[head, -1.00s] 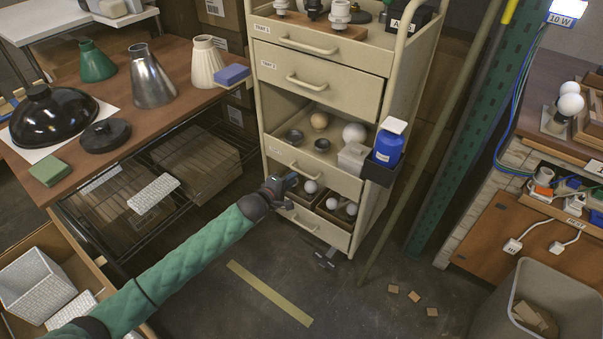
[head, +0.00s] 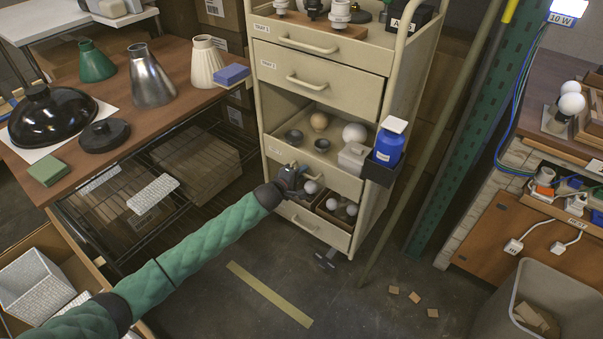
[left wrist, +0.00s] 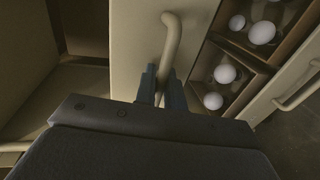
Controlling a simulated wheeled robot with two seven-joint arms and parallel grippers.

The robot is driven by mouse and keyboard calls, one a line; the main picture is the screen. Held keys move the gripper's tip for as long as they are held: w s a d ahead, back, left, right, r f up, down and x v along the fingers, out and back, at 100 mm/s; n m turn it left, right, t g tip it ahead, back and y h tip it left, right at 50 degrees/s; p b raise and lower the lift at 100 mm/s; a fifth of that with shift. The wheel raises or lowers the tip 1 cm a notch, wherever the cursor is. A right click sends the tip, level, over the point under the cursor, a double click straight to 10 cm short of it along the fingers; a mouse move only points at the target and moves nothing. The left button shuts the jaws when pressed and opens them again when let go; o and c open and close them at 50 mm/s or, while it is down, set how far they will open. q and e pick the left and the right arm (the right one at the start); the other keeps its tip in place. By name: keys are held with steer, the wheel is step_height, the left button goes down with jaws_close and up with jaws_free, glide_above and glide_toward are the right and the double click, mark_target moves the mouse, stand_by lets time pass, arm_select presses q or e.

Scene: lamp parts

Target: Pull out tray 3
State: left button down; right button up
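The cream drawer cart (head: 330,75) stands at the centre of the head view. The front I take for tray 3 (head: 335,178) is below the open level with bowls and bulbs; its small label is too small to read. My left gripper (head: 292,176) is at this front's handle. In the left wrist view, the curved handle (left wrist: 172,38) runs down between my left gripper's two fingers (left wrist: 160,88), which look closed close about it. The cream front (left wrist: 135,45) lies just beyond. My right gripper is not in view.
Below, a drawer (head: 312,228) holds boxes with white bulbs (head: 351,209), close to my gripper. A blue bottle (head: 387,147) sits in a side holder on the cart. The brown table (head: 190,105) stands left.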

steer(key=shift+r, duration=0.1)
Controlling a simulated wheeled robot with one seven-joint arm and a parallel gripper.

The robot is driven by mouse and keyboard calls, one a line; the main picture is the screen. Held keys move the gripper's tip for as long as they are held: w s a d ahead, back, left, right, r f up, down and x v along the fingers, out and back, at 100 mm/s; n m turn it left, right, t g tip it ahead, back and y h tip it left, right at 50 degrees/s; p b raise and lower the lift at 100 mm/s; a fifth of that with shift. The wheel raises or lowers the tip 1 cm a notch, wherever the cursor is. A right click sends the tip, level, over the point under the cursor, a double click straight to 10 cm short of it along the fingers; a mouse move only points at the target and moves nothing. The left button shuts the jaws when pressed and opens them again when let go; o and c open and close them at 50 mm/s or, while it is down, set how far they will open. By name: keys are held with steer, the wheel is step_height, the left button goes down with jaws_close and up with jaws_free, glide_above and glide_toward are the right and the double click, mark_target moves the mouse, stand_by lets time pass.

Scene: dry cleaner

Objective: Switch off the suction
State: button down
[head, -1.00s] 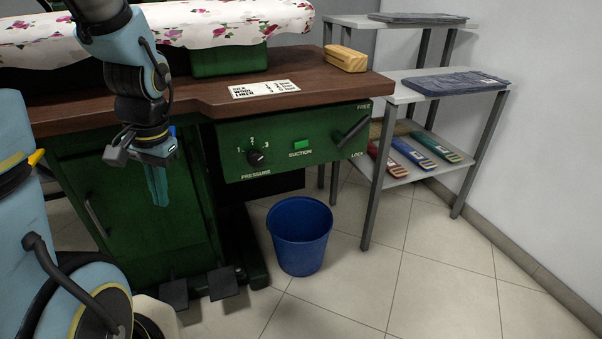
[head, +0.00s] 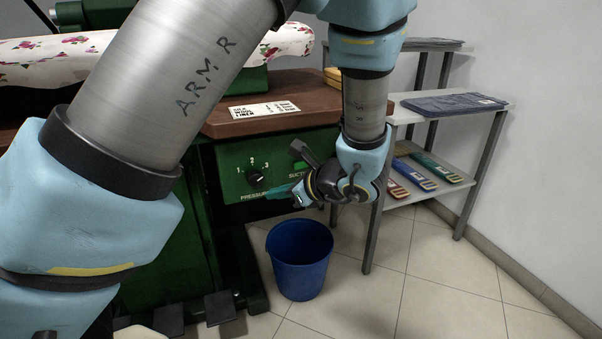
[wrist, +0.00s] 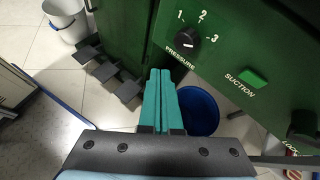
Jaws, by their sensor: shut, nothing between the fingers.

Task instructions —
Lines that hold "joint" are the ones to copy; find all of them.

Solution for this problem —
Controlling a simulated wheeled robot with two seven-joint arms and parallel grippers.
Controlling a simulated wheeled robot with one seven-joint arm and a parallel gripper.

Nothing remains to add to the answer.